A second Vivino account under the name of Afanasy Medvedev was publicly available until shortly after Current Time and Meduza published this investigation in Russian. In some of the photographs of the wine bottles, one can clearly see the reflection of a dark-haired young man wearing an Apple Watch. Grigoryan reviewed many of the same wines on the same day as “Afanasy” (Afanasy was Ilya Medvedev’s paternal great-grandfather’s name). One bottle that Medvedev particularly enjoyed sells for about 4,600 euros a bottle.
Ilya Medvedev shares his interest in wine with his father, who, according to the Navalny report, owned a winery in Italy’s Tuscany region. Both Medvedevs have been tied to the Skalisty Bereg wine-producing business in Russia’s Krasnodar region as well. The newspaper Sobesednik reported in 2017 that Dmitry Medvedev owns the winery through a foundation created by a friend from law school named Ilya Yeliseyev.
According to friends who spoke with Current Time and Meduza, Khtei works for Skalisty Bereg and graduated from its sommelier training program. A leaked 2019 tax database identifies the company as her employer.
No information has been released about Ilya Medvedev’s work as a United Russia member, if any, since he joined the ruling party in early June. Sources within the party told Current Time and Meduza that he has not been seen at any United Russia events. United Russia Deputy General Secretary Darya Lantratova said it was “too early” to discuss Medvedev’s party projects, adding “Ilya Medvedev is still thinking.”
Ilya Medvedev declined to be interviewed or otherwise comment for this story, as did Trufanov, Grigoryan, and Koptenko. Dmitry Medvedev did not respond to written queries submitted to his assistant, Oleg Osipov. His former press secretary, Natalya Timakova, declined to comment.

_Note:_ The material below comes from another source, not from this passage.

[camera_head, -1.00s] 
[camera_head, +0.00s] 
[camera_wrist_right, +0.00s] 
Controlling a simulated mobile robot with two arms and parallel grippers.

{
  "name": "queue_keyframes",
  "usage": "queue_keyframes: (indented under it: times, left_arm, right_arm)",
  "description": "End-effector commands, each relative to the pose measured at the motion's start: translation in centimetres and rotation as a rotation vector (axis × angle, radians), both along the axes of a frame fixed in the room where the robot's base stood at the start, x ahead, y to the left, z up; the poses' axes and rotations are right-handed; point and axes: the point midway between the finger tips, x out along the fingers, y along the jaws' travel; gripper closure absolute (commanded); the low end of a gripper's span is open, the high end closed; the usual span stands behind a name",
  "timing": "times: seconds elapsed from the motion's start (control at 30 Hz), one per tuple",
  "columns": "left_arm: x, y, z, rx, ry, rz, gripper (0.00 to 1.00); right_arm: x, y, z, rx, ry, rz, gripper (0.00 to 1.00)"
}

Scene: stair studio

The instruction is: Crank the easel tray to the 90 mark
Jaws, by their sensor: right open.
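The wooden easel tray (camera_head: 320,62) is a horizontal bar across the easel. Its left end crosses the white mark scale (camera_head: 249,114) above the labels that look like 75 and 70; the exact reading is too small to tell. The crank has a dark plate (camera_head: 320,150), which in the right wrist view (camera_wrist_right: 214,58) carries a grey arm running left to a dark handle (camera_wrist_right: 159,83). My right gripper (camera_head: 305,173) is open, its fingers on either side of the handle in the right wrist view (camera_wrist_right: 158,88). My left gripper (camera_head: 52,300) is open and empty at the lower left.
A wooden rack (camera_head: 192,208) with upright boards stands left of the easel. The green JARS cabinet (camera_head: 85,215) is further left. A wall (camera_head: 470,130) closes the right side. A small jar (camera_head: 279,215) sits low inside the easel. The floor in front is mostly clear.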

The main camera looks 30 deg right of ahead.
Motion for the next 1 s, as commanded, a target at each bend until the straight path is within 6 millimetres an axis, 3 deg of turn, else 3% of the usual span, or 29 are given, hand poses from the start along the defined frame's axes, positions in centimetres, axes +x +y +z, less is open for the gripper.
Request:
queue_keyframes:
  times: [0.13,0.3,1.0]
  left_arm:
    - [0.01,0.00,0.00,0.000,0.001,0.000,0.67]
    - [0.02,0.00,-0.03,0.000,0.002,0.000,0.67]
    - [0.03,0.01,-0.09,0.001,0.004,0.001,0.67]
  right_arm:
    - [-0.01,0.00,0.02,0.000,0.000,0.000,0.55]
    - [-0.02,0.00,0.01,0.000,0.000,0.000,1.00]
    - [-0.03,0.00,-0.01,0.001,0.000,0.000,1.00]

After the Russian version of this story was published, Usmanov’s press service sent a written statement saying that any assertion that “Usmanov ‘is close to the Medvedev family’ is false.” The press service said it was not “able to confirm or deny” the employment of Ilya Medvedev or his girlfriend in any company of Usmanov’s holding, adding that Usmanov had no personal involvement in hiring decisions.